* _Source data_:
# # # #

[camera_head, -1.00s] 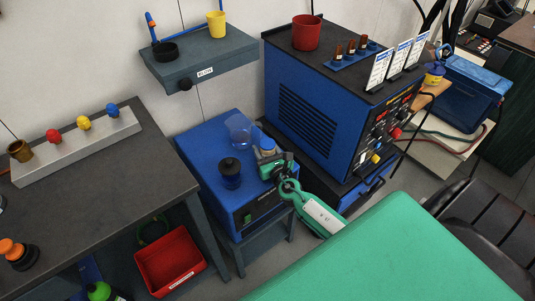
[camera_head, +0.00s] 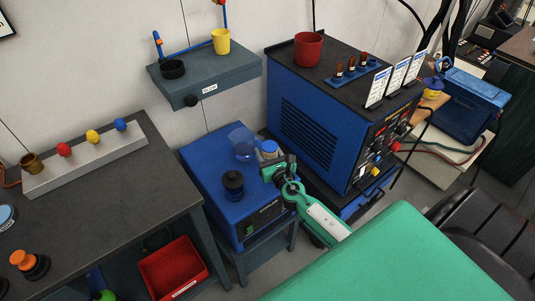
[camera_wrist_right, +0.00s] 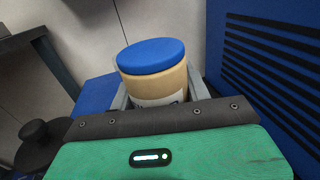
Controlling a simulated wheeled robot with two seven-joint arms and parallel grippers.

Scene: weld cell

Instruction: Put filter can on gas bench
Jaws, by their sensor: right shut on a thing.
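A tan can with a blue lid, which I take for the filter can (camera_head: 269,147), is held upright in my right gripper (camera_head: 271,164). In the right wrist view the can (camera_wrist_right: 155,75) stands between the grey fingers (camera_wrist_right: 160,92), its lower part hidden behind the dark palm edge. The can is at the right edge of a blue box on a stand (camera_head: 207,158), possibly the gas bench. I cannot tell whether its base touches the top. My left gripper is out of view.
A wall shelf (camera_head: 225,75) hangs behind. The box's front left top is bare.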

# # # #

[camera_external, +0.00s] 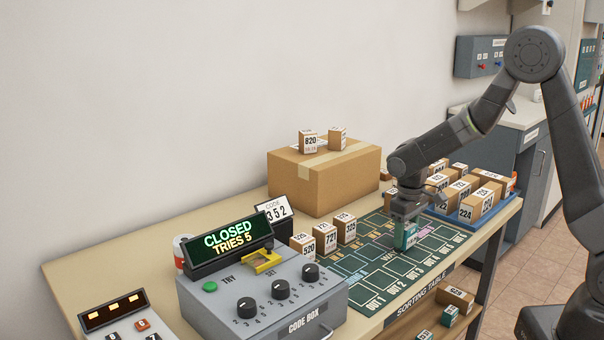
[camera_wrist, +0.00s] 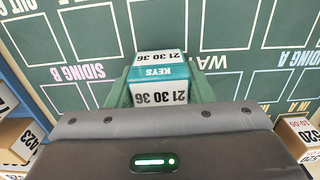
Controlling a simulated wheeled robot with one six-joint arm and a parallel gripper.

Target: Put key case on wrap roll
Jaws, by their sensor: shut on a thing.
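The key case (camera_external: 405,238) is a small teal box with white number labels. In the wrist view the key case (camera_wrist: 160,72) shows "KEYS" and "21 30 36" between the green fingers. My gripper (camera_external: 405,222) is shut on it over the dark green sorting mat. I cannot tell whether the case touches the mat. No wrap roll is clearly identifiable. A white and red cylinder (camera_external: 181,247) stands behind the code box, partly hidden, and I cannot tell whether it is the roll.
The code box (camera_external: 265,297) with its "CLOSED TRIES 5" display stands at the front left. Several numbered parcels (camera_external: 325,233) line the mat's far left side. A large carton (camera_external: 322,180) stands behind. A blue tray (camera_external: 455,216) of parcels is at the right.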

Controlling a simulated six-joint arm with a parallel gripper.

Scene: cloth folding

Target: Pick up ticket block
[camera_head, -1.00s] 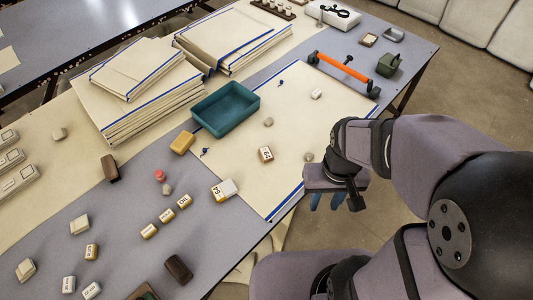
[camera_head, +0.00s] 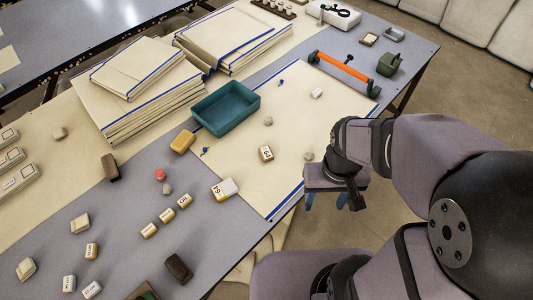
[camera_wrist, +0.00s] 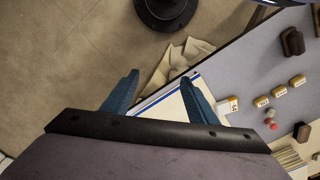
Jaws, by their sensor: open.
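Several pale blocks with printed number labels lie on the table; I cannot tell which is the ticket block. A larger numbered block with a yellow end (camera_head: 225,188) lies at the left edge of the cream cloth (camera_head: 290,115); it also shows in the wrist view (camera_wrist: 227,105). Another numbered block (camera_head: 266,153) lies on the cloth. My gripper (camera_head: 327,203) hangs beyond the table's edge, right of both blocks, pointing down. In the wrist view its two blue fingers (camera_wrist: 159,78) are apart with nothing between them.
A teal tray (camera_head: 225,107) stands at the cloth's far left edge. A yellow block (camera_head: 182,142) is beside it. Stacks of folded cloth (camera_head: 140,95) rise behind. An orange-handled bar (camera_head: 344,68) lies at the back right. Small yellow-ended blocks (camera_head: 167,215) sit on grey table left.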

# # # #

* _Objective_:
Among the entries above, find the line with "Controlling a simulated wheeled robot with one" and the line with "Target: Put key case on wrap roll"; give again exactly these two lines and all lines between them.

* _Result below_:
Controlling a simulated wheeled robot with one six-joint arm and a parallel gripper.

Target: Put key case on wrap roll

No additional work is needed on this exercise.